Unlike some California jurisdictions that cap whole-home rentals at a set number of nights per year, Ventura County's Non-Coastal Zoning Ordinance (Section 8109-4.6) does not establish a numeric annual night cap for short-term rentals or homeshares in the unincorporated areas. The reviewed ordinance text covering occupancy (Section 8109-4.6.8.1), operational standards (Section 8109-4.6.8), and property management (Section 8109-4.6.9) contains no provision limiting the total nights or days a permitted TRU may operate in a calendar year. Instead, the County manages short-term rental activity through several other levers. The use is defined by duration: a stay must be fewer than 30 consecutive days to qualify as a short-term rental or homeshare (a stay of 30-plus days is not a transient rental). Occupancy is capped per stay, and only one rental group may occupy the property at a time, with no more than one rental agreement effective for any given date (Section 8109-4.6.8.1(d)). Eligibility is restricted to one TRU per owner and one unit per multi-unit property, and certain dwellings (ADUs, deed-restricted units, Land Conservation Act parcels) are excluded entirely. Geographic overlays such as the Ojai Valley further restrict where whole-home STRs may operate.

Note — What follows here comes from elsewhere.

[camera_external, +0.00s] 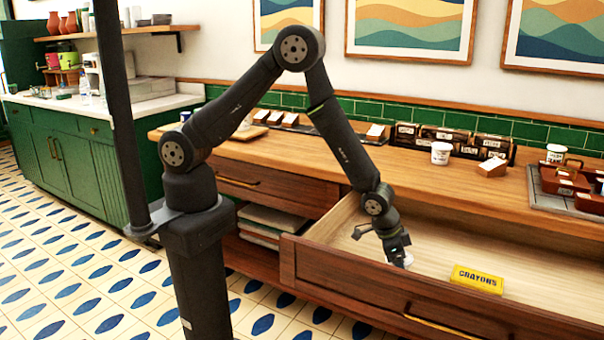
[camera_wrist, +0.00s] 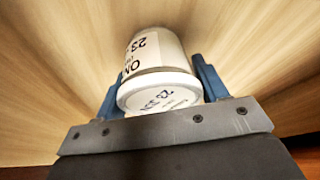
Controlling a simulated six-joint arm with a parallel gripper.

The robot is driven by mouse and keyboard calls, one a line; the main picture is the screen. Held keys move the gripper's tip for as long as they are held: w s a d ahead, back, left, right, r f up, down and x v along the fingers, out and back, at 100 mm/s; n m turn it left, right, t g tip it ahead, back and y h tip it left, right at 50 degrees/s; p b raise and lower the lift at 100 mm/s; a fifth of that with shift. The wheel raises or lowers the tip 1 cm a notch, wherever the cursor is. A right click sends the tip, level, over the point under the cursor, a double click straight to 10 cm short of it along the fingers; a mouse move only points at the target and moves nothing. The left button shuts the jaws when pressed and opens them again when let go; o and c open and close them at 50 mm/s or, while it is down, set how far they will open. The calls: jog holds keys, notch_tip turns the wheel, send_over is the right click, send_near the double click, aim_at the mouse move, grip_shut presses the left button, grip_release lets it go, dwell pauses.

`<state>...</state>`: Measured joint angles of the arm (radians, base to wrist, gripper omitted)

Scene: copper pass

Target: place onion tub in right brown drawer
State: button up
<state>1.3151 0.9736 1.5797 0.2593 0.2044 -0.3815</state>
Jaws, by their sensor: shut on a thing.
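The onion tub (camera_wrist: 158,72) is a white tub with a white lid and black print, partly reading "ON" and "23". It lies between the blue fingers of my gripper (camera_wrist: 160,88) in the wrist view, lid end toward the camera. In the external view my gripper (camera_external: 403,262) reaches down inside the open right brown drawer (camera_external: 340,277), near its left end. Only a small white bit of the tub (camera_external: 408,260) shows there. Pale wood fills the wrist view behind the tub; whether the tub touches the drawer floor I cannot tell.
A yellow crayons box (camera_external: 477,280) lies in the drawer, right of my gripper. The drawer floor between them is bare. The wooden counter (camera_external: 440,187) above holds another white tub (camera_external: 441,153), dark labelled boxes (camera_external: 436,137) and a tray (camera_external: 570,205). A closed drawer (camera_external: 250,187) is at left.

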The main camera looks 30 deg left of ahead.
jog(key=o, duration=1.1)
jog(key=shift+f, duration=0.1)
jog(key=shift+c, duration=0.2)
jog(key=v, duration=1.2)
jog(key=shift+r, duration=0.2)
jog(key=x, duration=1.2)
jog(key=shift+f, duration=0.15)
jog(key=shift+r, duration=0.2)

Operators should verify current rules directly with the County, since night-cap provisions could be added in future amendments.
Because there is no annual night cap, the relevant violations are operating without a permit, exceeding occupancy limits, renting to multiple groups at once, or renting an ineligible dwelling - each enforceable under Section 8109-4.6 regardless of how many nights per year the property is rented.